Reps, Sets, and Intervals: Your complete weight lifting glossary
BY: Torra Wolf
The Most Common Weightlifting Terms (in alphabetical order)
1RM: “1 Rep Max”: This is the heaviest weight that you can lift for a certain exercise. This can be determined by continually adding weight to the bar until you can no longer perform one rep. Make sure to properly warm-up if attempting a one-rep max.
Circuit: A group of 3 or more exercises brought together for the purpose of continual work and no break until all given sets are complete. These are typically bodyweight exercises, however, can be applied to weightlifting as well. A lower body circuit could include 3 sets of 10 leg press, 10 jump squats, 5 suicides, and 10 weighted calf raises.
Contraction: When a muscle is contracted, it’s engaged in the particular exercise. Contracting your glutes on the up phase of a back squat allows for those muscles to do the work needed to stand.
“Max out”: Lifting the highest weight for the given exercise. If I would like to max out in my back squat, I want to squat as heavy as I can till fail.
Rep: (aka Repetition) This is the full range of motion that you will perform to complete an exercise. In a bicep curl the full motion is when the elbow reaches full flexion until returned to the bottom again. Successful lifters will only count a rep if performed properly.

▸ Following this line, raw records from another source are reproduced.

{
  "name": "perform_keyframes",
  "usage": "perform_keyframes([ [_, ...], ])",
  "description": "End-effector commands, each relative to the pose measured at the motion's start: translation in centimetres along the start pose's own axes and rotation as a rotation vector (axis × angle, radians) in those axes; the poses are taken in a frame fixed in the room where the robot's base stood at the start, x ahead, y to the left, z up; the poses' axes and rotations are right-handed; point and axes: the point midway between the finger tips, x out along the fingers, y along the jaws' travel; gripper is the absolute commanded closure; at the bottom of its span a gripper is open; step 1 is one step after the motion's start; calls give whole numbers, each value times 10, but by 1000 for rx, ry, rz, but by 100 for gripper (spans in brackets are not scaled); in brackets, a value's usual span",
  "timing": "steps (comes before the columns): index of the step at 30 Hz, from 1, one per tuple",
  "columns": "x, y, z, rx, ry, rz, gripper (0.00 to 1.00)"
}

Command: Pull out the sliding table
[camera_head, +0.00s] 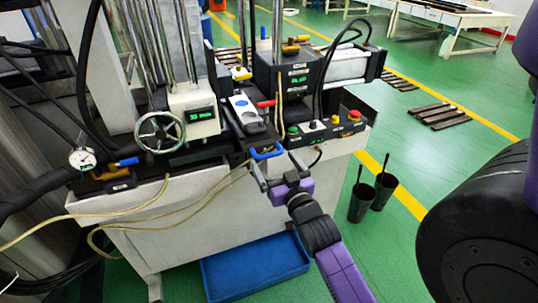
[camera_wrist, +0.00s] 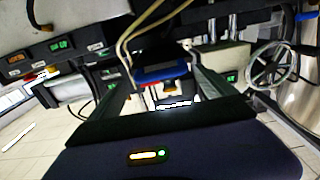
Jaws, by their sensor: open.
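The blue handle (camera_head: 267,152) is at the front end of the dark sliding table (camera_head: 236,137), on top of the machine. A white and blue part sits on the table. My gripper (camera_head: 276,164) is open and empty just in front of the handle, with its two fingers pointing at the machine. In the wrist view the blue handle (camera_wrist: 160,75) shows between the fingers of my gripper (camera_wrist: 163,82). I cannot tell whether a finger touches it. The far part of the table is hidden in the wrist view.
A handwheel (camera_head: 160,132) is left of the table, and a control box with buttons (camera_head: 325,130) is right of it. Thin yellow hoses (camera_head: 150,208) hang across the machine's front. A blue tray (camera_head: 256,268) and two black buckets (camera_head: 362,203) stand on the floor.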

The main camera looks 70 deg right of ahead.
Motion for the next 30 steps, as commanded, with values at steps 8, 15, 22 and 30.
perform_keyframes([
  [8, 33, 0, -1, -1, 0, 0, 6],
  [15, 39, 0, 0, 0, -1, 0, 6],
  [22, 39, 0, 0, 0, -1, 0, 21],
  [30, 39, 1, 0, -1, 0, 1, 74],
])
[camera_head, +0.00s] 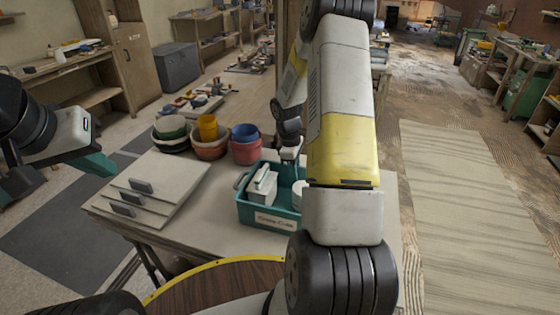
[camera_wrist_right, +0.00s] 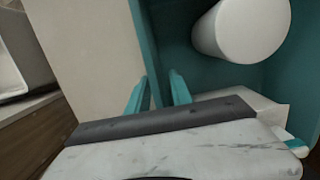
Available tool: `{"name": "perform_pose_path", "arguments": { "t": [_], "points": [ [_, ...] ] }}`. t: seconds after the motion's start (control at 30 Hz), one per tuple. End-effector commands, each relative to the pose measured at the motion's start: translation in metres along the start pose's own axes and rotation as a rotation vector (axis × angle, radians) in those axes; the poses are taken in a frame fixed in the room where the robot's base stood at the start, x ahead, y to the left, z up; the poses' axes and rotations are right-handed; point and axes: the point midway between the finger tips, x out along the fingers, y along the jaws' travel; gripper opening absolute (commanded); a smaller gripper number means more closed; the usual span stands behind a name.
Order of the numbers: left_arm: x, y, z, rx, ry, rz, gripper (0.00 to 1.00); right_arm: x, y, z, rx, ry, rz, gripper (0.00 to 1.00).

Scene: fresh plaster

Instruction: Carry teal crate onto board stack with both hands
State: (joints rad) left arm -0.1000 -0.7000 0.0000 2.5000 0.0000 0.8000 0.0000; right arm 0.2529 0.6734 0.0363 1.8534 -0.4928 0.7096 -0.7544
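The teal crate (camera_head: 256,214) stands upright on the table, with a white box-like item and a white cylinder (camera_wrist_right: 245,28) inside. My right gripper (camera_head: 297,172) is at the crate's far right side, partly hidden by my arm. In the right wrist view its teal fingers (camera_wrist_right: 158,88) are apart, one on each side of a crate wall (camera_wrist_right: 149,50). The pale boards (camera_head: 180,172) with dark handles lie on the table left of the crate. My left gripper (camera_head: 98,163) is in the air left of the boards, away from the crate; its finger gap is unclear.
Several buckets (camera_head: 208,138) stand behind the boards and crate on the table (camera_head: 215,228). A round brown top with a yellow rim (camera_head: 200,285) is in front. Shelves and a grey chest (camera_head: 178,67) stand further back. Open floor lies to the right.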

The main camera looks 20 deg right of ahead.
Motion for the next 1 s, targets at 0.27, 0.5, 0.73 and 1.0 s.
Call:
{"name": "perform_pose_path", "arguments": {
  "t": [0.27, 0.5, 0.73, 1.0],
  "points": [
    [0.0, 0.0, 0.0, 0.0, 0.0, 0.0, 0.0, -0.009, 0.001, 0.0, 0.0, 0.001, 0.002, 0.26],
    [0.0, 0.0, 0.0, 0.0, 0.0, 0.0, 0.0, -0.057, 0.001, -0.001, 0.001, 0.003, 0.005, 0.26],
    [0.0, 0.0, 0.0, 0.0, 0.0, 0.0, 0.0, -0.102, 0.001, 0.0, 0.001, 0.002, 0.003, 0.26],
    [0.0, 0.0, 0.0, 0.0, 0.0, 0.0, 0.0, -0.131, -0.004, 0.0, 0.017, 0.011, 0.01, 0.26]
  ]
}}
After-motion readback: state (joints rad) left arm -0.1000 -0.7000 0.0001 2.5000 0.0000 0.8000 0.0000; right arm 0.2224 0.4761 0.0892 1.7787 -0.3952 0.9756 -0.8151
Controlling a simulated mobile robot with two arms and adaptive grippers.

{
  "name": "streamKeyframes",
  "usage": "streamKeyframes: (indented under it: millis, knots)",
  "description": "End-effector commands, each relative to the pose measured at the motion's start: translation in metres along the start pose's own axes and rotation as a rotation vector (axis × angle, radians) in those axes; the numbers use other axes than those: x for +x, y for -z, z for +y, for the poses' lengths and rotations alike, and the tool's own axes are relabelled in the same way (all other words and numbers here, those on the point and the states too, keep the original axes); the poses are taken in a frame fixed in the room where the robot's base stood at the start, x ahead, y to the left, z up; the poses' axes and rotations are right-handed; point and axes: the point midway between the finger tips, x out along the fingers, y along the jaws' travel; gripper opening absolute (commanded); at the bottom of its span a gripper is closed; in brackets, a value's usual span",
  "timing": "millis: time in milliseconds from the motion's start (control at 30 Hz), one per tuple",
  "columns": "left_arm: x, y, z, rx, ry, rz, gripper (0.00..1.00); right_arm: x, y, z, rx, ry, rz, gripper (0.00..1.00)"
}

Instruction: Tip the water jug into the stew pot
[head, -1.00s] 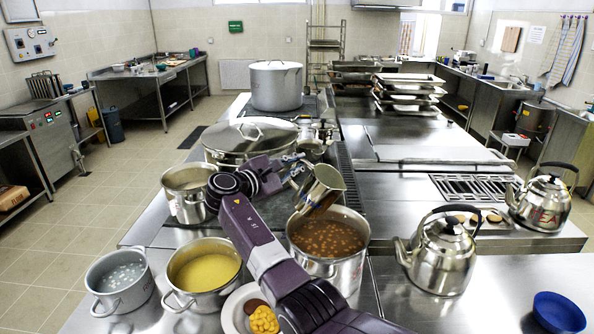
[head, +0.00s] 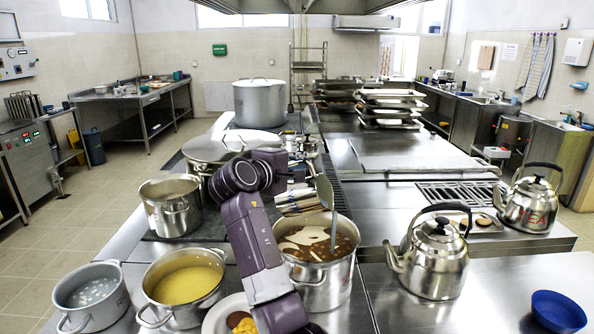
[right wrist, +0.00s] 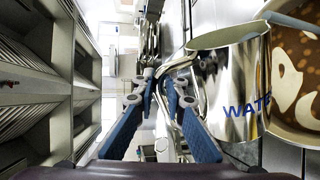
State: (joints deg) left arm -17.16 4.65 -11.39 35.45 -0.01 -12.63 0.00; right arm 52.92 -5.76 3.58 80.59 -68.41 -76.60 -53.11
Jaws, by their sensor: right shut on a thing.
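The stew pot (head: 320,285) stands on the near counter, full of brown stew with pale patches on its surface. My right gripper (head: 297,174) is shut on the handle of the steel water jug (head: 296,204) and holds it tipped above the pot. A grey streak falls from its rim into the stew. In the right wrist view, my right gripper (right wrist: 160,78) has its blue fingers at the handle, and the jug (right wrist: 226,88) shows blue lettering beside the stew pot (right wrist: 295,85). My arm hides part of the jug in the head view. My left gripper is out of view.
A pot of yellow food (head: 185,285), a pot of pale liquid (head: 92,297) and an empty-looking pot (head: 171,205) stand left. A lidded pot (head: 225,150) is behind. Two kettles (head: 437,262) (head: 530,205) and a blue bowl (head: 558,311) stand right.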

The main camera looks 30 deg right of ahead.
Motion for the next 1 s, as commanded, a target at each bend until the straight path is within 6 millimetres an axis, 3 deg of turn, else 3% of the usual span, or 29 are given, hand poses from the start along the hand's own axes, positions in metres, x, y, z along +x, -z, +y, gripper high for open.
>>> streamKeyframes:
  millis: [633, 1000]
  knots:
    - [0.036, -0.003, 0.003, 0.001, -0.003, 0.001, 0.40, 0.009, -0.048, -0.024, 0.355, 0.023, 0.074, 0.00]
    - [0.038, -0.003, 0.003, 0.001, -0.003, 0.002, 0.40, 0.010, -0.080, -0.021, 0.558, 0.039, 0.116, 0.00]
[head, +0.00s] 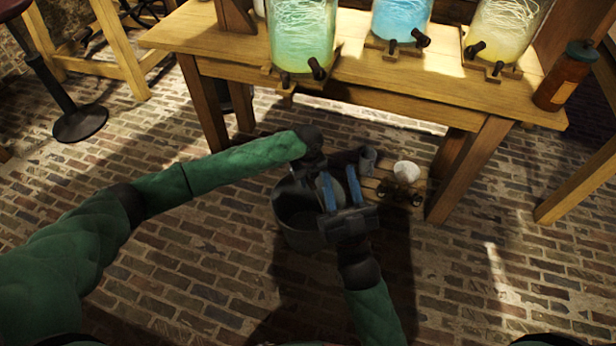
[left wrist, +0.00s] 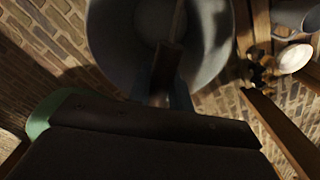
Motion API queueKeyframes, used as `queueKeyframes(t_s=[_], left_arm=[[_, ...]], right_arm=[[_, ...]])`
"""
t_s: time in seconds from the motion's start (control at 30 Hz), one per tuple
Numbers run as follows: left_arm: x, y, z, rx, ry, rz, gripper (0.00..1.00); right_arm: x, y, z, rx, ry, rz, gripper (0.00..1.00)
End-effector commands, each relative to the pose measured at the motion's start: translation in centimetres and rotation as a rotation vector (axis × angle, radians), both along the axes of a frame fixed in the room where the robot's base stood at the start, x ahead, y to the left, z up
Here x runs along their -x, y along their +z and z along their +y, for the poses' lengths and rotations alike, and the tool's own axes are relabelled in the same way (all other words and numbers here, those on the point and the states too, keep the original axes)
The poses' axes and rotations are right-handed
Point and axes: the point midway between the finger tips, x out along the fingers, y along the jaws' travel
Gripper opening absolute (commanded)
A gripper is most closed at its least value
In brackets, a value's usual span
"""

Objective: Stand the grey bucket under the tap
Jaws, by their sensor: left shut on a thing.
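The grey bucket (head: 290,213) is upright in front of the table, lower in the picture than the green jar; I cannot tell whether it touches the floor. It fills the top of the left wrist view (left wrist: 108,45). My left gripper (left wrist: 165,92) is shut on its bar-like handle (left wrist: 172,50); in the head view its fingers are hidden. My right gripper (head: 340,182) has its blue fingers apart over the bucket's right side, with nothing clearly between them. Dark taps stick out below the green jar (head: 317,68), the blue jar (head: 421,38) and the yellow jar (head: 475,48).
The wooden table (head: 400,85) stands behind the bucket. A low slatted stand (head: 425,185) beside the bucket holds a white cup (head: 407,171) and dark small parts. A grey cup (head: 369,158) is close by. A brown bottle (head: 565,78) stands at the table's right.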

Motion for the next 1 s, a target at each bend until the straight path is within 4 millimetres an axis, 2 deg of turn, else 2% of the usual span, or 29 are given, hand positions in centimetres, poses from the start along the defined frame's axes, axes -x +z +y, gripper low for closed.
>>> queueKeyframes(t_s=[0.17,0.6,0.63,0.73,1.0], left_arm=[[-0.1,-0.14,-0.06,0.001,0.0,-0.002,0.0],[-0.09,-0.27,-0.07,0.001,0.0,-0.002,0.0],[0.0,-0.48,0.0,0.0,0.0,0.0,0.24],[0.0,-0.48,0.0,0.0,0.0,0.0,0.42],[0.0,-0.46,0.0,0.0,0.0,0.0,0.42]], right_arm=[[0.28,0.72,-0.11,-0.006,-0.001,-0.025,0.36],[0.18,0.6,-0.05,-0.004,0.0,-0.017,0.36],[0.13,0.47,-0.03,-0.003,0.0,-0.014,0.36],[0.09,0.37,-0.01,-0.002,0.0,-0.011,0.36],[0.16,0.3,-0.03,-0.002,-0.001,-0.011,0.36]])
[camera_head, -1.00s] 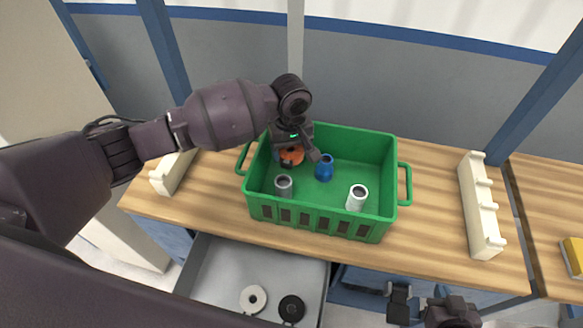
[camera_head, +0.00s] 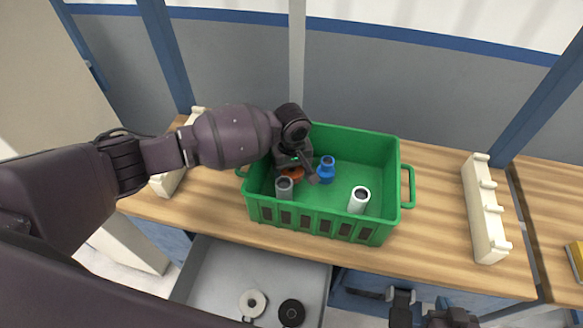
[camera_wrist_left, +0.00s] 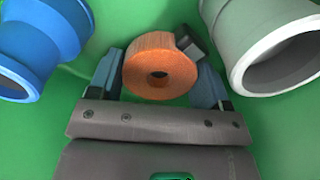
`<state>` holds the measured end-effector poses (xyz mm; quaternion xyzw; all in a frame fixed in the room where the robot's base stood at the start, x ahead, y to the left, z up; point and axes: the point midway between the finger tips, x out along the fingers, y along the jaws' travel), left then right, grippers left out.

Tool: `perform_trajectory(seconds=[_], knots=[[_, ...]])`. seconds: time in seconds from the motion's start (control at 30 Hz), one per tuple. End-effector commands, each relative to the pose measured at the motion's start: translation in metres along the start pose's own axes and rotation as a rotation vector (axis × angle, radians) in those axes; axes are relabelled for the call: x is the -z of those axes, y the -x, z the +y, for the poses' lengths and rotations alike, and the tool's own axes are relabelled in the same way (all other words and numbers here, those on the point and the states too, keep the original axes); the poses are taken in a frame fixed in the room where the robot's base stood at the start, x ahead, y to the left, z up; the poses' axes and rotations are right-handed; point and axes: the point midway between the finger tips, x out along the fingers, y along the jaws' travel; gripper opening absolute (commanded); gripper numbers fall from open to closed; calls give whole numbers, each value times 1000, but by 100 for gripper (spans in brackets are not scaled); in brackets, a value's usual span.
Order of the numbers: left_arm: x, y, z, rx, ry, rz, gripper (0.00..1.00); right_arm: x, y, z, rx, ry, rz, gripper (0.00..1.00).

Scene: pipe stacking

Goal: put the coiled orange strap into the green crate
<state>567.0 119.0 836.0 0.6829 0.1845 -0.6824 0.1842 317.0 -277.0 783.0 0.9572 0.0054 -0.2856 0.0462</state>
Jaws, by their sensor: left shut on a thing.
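The coiled orange strap (camera_head: 293,174) is inside the green crate (camera_head: 368,153), at its left part. In the left wrist view the strap (camera_wrist_left: 160,68) sits between the two fingers, with the green floor behind it. My left gripper (camera_head: 296,171) is shut on the strap, low inside the crate. Whether the strap touches the crate floor I cannot tell. My right gripper (camera_head: 403,298) is at the bottom edge of the head view, empty as far as I see, and partly cut off.
In the crate are a blue pipe piece (camera_head: 326,170), a grey pipe piece (camera_head: 284,188) and a white pipe piece (camera_head: 359,199). A cream rack (camera_head: 484,210) stands at the right of the table. An open drawer below holds a white ring (camera_head: 252,303) and a black ring (camera_head: 291,312).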

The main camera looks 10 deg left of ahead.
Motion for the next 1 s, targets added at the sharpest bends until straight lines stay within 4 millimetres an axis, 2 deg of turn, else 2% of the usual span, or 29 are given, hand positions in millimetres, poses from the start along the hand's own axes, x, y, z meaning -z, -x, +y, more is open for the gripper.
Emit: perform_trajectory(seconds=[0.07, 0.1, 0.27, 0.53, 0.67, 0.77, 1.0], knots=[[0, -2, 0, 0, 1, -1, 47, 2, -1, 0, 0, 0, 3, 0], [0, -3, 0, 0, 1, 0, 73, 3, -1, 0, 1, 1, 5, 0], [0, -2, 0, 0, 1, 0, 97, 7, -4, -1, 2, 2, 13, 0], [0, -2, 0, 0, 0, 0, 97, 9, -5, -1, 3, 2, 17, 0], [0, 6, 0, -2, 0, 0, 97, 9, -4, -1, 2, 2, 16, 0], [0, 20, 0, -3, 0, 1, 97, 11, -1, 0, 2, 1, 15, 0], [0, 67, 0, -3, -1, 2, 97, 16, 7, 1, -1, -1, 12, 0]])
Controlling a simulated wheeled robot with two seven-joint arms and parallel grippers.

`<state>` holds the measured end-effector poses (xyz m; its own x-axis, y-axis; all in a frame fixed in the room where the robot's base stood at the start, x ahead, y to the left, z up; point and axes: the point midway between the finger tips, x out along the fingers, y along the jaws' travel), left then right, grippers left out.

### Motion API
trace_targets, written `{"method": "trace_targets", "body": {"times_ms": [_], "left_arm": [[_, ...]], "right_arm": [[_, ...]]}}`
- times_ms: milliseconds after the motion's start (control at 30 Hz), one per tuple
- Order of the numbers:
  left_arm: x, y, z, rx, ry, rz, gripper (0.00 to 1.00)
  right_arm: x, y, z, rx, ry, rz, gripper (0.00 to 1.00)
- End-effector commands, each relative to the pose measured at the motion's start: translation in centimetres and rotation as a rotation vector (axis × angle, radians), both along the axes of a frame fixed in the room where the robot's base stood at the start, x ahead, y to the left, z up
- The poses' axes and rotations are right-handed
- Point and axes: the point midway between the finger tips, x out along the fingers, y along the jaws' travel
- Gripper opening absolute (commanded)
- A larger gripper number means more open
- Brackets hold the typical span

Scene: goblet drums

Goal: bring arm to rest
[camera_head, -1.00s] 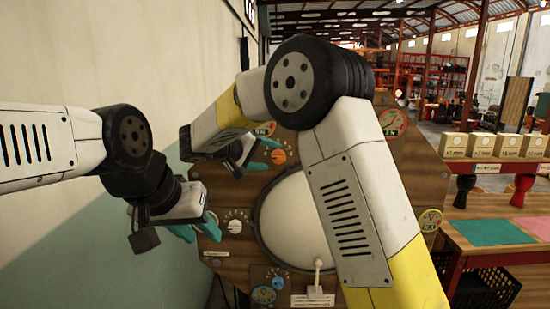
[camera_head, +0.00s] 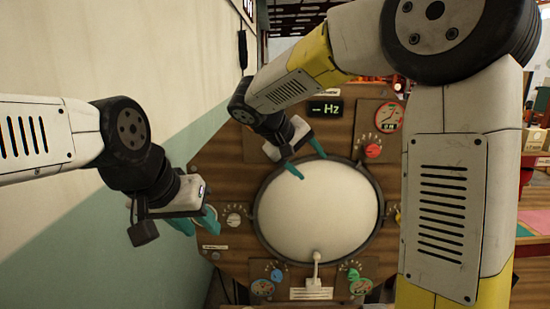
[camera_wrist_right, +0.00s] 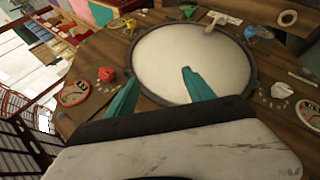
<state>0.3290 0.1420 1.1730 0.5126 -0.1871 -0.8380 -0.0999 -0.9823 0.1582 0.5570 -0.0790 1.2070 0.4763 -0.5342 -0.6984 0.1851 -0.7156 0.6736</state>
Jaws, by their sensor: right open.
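My right arm arches in from the right in the head view, its upper links large in front of the right side. My right gripper (camera_head: 308,162) is open and empty, its teal fingers over the top of the round white drumhead (camera_head: 318,215). In the right wrist view the two fingers (camera_wrist_right: 160,75) are spread apart with the drumhead (camera_wrist_right: 190,62) between and beyond them. I cannot tell whether they touch it. My left gripper (camera_head: 196,226) is at the left edge of the wooden panel (camera_head: 225,170). Its teal fingers look apart, with nothing seen between them.
The panel carries a red knob (camera_head: 373,150), a blue knob (camera_head: 277,275), a green knob (camera_head: 353,275), gauges and an Hz display (camera_head: 325,108). A pale wall (camera_head: 120,50) stands close at left. A workbench with a pink mat (camera_head: 540,222) is at right.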

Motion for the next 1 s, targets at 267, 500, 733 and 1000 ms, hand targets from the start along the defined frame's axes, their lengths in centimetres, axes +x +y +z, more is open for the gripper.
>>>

Resistance: The amount of weight that you are lifting. The dumbbell in bicep curls is your resistance.
Sets: A group of reps. It is important to know 3 x 10 squats mean there is 3 sets of 10 reps. So you would perform 10 squats, take the given rest, and repeat that 3 times.
Spotter: This is a designated person you have to help if the weight becomes to heavy and you can’t return it to its starting position. For example, if I want to max out on my bench press, then I would want my spotter to help in case the weight is too heavy to return. They are there to help you prevent injury.
Supersets: These are two workouts performed back to back after each set with no rest. These two workouts could target the same muscle group, or opposing muscle groups, just depends are you goal in that days workout.
Tempo: Is the given time you set for the up and down phase. This could be 1-2 for a bicep curl, meaning that I would want to take 1 second up and 2 seconds down. This allows for more control and tension on specific muscles.